--- START Entries shown ---

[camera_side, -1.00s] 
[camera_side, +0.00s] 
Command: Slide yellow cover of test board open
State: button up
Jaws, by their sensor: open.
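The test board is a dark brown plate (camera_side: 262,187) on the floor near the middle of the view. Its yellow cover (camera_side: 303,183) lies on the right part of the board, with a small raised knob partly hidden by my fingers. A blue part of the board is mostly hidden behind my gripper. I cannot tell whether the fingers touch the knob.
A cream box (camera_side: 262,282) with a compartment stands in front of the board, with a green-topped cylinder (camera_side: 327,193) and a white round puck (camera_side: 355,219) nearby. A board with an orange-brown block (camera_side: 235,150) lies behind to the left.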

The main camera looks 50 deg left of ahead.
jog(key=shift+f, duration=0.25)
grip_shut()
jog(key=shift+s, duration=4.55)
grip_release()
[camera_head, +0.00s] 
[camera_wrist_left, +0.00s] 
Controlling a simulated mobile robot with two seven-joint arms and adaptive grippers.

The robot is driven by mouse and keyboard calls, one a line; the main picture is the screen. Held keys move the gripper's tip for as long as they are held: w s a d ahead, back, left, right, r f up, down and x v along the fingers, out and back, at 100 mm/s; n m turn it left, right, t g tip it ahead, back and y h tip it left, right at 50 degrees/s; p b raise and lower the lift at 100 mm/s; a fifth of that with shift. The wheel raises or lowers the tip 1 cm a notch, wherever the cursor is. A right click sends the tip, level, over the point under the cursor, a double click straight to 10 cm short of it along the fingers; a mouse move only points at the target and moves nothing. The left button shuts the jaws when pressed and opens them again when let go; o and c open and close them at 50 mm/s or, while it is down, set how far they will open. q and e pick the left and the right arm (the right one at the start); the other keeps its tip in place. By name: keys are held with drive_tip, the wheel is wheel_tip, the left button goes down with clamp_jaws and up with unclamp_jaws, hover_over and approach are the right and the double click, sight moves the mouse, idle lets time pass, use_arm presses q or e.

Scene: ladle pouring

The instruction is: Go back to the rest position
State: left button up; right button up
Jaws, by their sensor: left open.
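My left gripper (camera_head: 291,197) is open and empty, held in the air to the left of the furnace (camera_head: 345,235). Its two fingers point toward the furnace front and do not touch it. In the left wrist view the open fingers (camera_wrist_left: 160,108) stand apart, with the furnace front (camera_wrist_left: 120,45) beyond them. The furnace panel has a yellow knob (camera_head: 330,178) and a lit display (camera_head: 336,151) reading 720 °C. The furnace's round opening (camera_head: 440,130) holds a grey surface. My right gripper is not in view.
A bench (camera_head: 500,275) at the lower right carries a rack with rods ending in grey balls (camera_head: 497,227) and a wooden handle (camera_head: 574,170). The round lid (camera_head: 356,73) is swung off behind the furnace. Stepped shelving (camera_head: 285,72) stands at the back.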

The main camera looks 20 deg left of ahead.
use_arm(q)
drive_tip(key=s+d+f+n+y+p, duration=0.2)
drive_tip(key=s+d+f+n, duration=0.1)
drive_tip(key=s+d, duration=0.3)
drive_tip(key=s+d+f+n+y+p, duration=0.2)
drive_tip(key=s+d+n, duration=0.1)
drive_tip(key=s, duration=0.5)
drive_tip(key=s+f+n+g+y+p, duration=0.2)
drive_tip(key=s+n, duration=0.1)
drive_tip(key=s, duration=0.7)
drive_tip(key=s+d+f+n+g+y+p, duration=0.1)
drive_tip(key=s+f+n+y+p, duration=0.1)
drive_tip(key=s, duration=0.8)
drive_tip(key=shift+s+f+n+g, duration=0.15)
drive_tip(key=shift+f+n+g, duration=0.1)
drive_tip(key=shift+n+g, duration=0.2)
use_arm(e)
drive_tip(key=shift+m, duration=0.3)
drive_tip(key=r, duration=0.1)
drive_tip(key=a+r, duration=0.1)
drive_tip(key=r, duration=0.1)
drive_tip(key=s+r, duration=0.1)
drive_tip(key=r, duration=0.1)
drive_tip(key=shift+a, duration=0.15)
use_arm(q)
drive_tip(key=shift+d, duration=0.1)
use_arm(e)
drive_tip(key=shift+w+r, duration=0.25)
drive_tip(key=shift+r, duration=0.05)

--- END Entries shown ---

**Required work:** Single out each line of the records above with the string "State" in it, and copy it.

**Response below:**
State: button up
State: left button up; right button up

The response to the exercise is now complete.